Will Robison said...

All theology students should be required to teach Sunday School from scratch with no curriculum so that they are required to reinvent the wheel every week (a very creative excersice), engage their students with relevant teaching (not something that has been tested to the umpteenth time on a statistically average group of teenagers), and learn to deal with questions and situations from real life that seem to come right out of the blue.

I've always thought that the most wise people in a church tend to be those who deal best with children, as they have developed the ability to answer theological questions at a level that even a child can understand.

Anonymous said...

I like what you said about Gritty nouns and verbs and vivid metaphors should be the tools of every pastor-theologian.

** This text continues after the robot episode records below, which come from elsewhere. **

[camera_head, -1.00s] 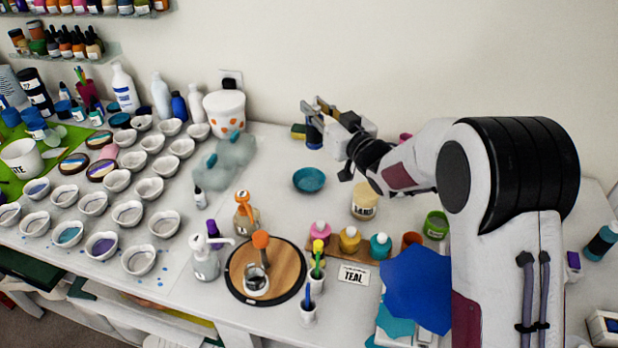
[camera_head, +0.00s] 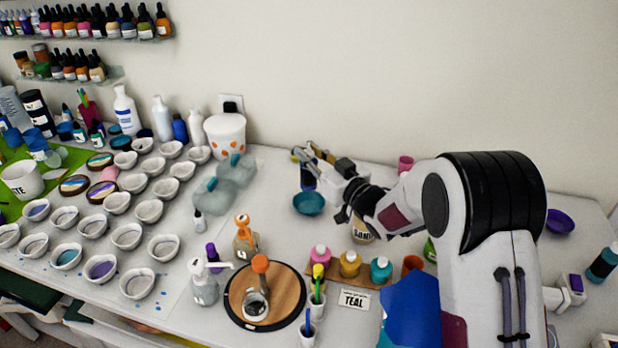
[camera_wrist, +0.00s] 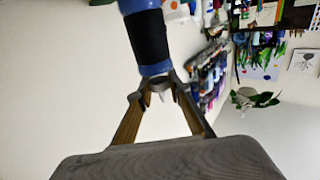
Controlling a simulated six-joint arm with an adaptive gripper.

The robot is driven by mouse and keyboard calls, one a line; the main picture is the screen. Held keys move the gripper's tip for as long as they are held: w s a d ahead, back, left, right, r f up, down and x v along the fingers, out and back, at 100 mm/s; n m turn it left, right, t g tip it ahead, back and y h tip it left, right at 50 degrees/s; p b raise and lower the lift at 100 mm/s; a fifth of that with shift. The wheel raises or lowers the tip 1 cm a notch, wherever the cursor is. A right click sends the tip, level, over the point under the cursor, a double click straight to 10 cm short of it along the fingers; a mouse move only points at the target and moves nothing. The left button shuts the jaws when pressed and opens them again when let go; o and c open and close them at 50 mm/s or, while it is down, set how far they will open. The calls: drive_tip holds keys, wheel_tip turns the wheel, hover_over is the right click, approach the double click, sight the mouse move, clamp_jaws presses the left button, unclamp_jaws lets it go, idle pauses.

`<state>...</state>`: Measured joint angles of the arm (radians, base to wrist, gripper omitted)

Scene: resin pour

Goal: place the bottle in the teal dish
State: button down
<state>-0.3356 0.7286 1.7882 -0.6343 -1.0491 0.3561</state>
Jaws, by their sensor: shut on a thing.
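A dark blue bottle with a black band (camera_head: 307,180) is held upright by my gripper (camera_head: 306,156). In the wrist view the bottle (camera_wrist: 147,36) shows between the fingertips of my gripper (camera_wrist: 158,84), which are shut on it. The teal dish (camera_head: 309,205) lies on the white table, directly below the bottle in the head view. The bottle's lower end appears just over or behind the dish's back rim; I cannot tell whether they touch.
A labelled tan jar (camera_head: 363,232) stands right of the dish, partly under my arm. A round wooden board (camera_head: 287,291) and pump bottles (camera_head: 204,283) are in front. White bowls (camera_head: 163,247) fill the left. A purple dish (camera_head: 560,222) is at far right.

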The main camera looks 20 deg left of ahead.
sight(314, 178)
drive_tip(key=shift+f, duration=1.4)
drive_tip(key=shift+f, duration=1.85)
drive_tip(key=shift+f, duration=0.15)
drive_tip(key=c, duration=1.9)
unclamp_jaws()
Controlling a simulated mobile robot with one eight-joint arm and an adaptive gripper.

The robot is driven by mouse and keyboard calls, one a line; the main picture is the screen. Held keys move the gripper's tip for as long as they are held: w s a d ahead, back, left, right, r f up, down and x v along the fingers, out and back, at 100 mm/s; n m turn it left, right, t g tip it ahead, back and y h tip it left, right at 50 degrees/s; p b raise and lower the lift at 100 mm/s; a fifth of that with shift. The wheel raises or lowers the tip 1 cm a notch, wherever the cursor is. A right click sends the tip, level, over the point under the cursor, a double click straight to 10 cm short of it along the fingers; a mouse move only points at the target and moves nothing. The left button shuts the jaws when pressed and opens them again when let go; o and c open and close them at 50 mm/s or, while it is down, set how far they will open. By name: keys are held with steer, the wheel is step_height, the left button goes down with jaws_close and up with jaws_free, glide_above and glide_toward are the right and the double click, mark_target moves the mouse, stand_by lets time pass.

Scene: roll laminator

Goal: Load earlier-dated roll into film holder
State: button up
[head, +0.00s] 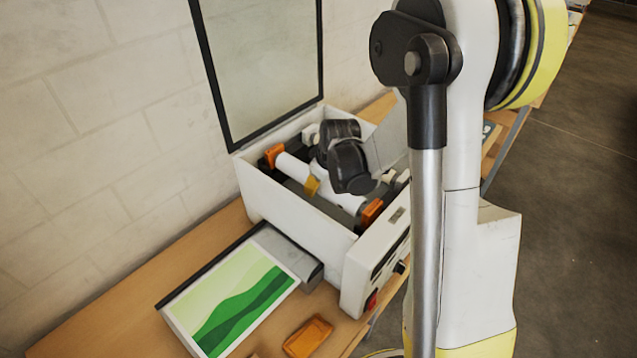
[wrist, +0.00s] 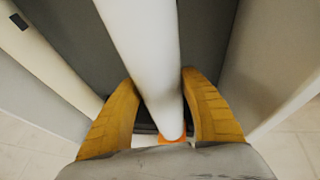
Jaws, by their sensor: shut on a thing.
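A white film roll (head: 294,168) lies inside the open laminator (head: 283,211), along its length, with an orange piece (head: 274,154) at its far left end. Another orange piece (head: 371,212) shows at the near right end. My gripper (head: 312,186) reaches down into the laminator and is shut on the roll. In the wrist view my yellow fingers (wrist: 161,85) stand on both sides of the white roll (wrist: 140,40), and an orange end (wrist: 172,138) shows low between them. My arm hides part of the interior. No date is readable.
The laminator's glass-like lid (head: 262,65) stands open against the wall. A tray with a green printed sheet (head: 238,305) sits in front of it. An orange block (head: 307,336) lies on the wooden table (head: 125,318). The table's left part is clear.

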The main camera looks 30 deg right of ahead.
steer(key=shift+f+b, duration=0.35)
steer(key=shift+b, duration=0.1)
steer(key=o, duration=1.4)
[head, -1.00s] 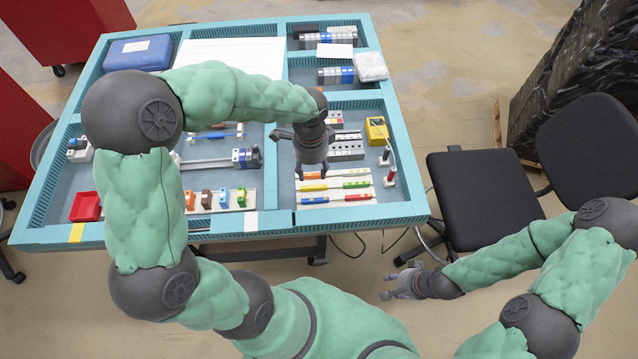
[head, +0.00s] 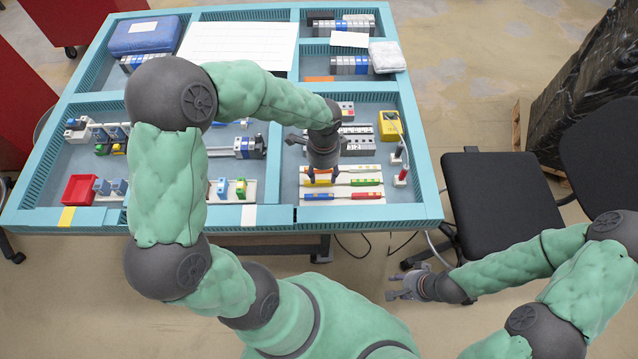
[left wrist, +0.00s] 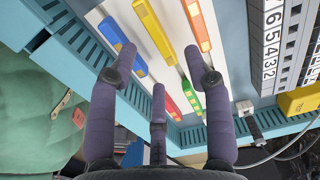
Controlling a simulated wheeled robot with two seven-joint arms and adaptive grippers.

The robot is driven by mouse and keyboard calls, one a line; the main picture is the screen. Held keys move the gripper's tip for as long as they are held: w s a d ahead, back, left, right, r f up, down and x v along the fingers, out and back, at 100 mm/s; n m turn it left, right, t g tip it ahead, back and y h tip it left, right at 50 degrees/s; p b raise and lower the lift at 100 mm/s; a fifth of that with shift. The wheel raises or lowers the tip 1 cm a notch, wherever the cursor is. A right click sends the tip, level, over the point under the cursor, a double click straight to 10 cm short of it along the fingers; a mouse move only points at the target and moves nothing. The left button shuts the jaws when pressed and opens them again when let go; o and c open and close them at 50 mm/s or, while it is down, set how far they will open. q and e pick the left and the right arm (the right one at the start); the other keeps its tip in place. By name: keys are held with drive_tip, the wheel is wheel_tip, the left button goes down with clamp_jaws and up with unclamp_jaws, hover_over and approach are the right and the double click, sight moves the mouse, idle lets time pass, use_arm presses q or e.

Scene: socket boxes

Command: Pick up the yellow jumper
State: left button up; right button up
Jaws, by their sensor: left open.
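A rack of coloured jumpers (head: 342,195) lies at the front right of the table. Other pieces are green, red and blue. My left gripper is above the left part of the rack, fingers pointing down. In the left wrist view its fingers (left wrist: 160,85) are spread and empty. Yellow-orange (left wrist: 197,25), blue and red pieces show between and beyond them. I cannot tell whether a fingertip touches a jumper. My right gripper (head: 405,287) hangs off the table at the right, fingers apart and empty.
A yellow meter (head: 390,125) with a cable and probes stands right of the rack. Grey modules (head: 357,141) lie behind it. The teal table edge (head: 370,213) runs close in front. A red bin (head: 80,189) is at the left. A black chair (head: 500,192) stands right.

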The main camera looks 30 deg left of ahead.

But it seems that some (Chuang perhaps) drive a wedge between creative theology and pastoring. There seems to be a setting of the two against each other, as if there was a dichotomy between the narrative and poetice elements of the Bible and the Sermon or preaching event. I think we move quickly away from truth when we sunder these two intrinsically fused ideas (even in theory). I'm not sure if I'm making sense...

Anonymous said...

I think we need both creative and real theology. I know that the word real seems cliche in the culture of "reality" television, but I really feel that is what is needed. Some of the most sound doctrine I have learned has been in the home of my pastor watching him interact with his wife and children. Pastors will teach people how to live out the gospel by first showing how they live it out. Although theological debate has its place in the universities and classrooms, it will not help me know what to do or say when I get into an argument with a co-worker or when a loved one disappoints me.

AJ said...

I want to quickly affirm the fact that "theology" (at least in my mind) = propositional truth set in narrative & poetry - that is, truth ingrained in life. This is what we hold in our hands when we open the Bible.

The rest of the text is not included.